**Problem**:
Extract all lines in the data that contain the word "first".

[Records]
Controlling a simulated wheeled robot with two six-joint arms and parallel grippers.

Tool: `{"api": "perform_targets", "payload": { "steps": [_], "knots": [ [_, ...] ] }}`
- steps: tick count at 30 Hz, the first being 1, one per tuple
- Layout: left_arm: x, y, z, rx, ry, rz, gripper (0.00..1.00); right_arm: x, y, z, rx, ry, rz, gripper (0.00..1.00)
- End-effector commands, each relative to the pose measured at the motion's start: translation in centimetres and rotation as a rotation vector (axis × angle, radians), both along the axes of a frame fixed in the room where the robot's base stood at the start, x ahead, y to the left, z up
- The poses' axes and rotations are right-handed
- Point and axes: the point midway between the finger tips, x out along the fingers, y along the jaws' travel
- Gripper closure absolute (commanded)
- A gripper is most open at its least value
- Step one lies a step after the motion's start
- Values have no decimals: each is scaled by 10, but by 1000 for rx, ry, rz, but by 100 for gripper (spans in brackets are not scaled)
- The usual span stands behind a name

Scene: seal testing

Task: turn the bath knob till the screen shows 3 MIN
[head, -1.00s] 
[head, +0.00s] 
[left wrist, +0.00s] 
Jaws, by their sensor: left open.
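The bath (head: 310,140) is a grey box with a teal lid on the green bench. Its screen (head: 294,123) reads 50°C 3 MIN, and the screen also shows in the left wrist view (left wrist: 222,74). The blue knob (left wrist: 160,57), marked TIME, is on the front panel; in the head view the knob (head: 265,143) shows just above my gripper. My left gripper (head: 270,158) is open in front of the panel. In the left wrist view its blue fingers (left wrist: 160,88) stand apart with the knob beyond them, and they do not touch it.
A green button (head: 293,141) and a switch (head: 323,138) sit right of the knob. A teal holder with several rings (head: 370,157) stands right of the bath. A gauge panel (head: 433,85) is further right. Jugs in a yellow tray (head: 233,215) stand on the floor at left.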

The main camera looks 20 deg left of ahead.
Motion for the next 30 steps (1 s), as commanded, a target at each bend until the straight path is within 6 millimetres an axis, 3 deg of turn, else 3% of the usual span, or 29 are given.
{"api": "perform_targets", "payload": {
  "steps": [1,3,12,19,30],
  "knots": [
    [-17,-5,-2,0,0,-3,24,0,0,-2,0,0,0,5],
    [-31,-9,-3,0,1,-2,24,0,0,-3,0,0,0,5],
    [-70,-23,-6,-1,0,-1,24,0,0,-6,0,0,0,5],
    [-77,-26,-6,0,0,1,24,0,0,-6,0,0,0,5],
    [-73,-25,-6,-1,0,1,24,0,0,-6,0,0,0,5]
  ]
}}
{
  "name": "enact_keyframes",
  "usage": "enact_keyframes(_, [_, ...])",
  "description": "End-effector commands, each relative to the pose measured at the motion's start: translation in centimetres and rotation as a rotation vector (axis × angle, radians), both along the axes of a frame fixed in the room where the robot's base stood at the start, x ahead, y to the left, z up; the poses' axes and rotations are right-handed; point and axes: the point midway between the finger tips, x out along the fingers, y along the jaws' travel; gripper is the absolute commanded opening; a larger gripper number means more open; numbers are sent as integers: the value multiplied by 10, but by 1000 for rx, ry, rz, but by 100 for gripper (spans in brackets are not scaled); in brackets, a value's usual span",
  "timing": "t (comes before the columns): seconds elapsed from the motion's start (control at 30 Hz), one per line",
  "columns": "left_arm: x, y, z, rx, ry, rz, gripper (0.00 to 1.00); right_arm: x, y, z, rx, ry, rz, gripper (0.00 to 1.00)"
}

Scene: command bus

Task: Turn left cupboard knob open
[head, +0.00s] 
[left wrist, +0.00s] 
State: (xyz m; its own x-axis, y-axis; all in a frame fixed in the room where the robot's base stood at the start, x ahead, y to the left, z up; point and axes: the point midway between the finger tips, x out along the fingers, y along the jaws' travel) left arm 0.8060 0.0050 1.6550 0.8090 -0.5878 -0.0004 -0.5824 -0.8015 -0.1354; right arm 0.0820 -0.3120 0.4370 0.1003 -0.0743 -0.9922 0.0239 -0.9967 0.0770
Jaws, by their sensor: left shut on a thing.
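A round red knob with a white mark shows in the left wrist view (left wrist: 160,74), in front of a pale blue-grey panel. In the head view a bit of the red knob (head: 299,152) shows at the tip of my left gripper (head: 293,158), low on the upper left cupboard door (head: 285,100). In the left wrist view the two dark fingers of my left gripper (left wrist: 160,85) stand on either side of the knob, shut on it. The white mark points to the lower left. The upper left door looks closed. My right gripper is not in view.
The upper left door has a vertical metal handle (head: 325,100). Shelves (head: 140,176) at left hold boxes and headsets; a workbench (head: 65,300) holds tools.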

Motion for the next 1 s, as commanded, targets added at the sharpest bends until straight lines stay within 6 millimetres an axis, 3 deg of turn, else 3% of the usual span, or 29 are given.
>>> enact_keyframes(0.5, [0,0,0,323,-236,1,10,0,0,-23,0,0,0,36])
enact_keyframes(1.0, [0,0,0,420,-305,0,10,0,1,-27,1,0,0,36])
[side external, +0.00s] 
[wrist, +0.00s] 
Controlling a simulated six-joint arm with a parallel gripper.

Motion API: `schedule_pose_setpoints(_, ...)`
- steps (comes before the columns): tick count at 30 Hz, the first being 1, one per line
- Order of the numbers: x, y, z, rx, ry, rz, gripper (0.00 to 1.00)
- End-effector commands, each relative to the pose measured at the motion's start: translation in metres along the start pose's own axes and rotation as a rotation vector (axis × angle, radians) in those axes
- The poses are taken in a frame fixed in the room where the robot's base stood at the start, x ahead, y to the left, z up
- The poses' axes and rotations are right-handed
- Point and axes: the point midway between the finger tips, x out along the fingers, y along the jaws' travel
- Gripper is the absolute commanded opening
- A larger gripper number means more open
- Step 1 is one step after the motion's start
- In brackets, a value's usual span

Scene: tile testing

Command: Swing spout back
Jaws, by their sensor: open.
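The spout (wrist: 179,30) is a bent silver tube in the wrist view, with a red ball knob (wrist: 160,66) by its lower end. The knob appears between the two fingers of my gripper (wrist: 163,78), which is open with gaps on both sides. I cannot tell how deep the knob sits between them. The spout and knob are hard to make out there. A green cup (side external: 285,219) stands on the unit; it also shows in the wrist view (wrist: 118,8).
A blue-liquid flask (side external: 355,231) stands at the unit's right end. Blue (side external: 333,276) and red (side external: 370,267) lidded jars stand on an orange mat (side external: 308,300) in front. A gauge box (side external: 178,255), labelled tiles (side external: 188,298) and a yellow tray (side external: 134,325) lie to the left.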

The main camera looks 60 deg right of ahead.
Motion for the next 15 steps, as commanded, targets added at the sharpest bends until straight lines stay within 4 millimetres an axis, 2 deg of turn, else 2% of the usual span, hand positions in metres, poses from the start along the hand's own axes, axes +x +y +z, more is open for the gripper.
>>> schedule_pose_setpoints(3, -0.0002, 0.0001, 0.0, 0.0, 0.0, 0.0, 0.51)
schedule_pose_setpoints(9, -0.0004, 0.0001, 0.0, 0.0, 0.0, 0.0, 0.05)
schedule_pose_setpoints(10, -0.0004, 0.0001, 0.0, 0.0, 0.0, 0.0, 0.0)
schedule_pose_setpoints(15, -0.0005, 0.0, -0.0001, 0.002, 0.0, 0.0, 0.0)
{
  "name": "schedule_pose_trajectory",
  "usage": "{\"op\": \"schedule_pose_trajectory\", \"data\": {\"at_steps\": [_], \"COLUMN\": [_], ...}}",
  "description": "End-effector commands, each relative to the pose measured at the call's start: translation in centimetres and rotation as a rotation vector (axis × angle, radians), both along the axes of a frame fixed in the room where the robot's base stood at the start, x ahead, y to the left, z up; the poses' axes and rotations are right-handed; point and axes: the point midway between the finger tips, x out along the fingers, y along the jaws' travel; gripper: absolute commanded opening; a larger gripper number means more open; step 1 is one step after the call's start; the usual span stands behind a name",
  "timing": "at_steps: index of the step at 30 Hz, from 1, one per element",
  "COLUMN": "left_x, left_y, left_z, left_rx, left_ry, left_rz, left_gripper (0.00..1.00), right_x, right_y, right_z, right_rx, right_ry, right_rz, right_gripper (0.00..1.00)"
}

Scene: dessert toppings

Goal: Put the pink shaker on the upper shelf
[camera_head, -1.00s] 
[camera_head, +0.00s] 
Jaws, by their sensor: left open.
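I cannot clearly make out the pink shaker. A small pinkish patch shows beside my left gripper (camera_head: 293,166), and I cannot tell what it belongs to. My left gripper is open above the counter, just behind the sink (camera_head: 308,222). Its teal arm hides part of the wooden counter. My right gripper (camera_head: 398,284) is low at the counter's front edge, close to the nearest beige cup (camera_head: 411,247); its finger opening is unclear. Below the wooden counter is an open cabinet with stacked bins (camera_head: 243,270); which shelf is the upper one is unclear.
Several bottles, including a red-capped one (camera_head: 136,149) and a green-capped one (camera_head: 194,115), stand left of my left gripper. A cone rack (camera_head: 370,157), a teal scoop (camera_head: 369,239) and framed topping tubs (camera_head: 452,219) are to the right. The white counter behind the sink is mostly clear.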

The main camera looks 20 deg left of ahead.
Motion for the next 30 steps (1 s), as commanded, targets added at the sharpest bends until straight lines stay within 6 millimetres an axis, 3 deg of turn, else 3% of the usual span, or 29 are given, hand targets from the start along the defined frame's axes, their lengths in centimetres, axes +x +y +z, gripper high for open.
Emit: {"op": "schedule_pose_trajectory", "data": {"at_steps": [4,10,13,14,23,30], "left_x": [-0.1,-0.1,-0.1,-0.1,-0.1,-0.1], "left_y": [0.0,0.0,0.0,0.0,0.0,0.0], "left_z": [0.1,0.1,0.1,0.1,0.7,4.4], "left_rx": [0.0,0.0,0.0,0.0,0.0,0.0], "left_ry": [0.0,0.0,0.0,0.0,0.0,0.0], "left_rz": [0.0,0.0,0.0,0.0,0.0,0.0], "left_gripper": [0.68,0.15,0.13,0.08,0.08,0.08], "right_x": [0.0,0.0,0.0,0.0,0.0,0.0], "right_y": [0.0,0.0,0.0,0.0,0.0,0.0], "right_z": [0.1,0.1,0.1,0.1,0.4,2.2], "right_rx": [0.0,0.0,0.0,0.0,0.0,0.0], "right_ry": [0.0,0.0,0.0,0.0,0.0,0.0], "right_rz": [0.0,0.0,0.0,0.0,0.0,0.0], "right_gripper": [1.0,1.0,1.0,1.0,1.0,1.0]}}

**Exercise response**:
- steps: tick count at 30 Hz, the first being 1, one per tuple
- steps (comes before the columns): tick count at 30 Hz, the first being 1, one per line

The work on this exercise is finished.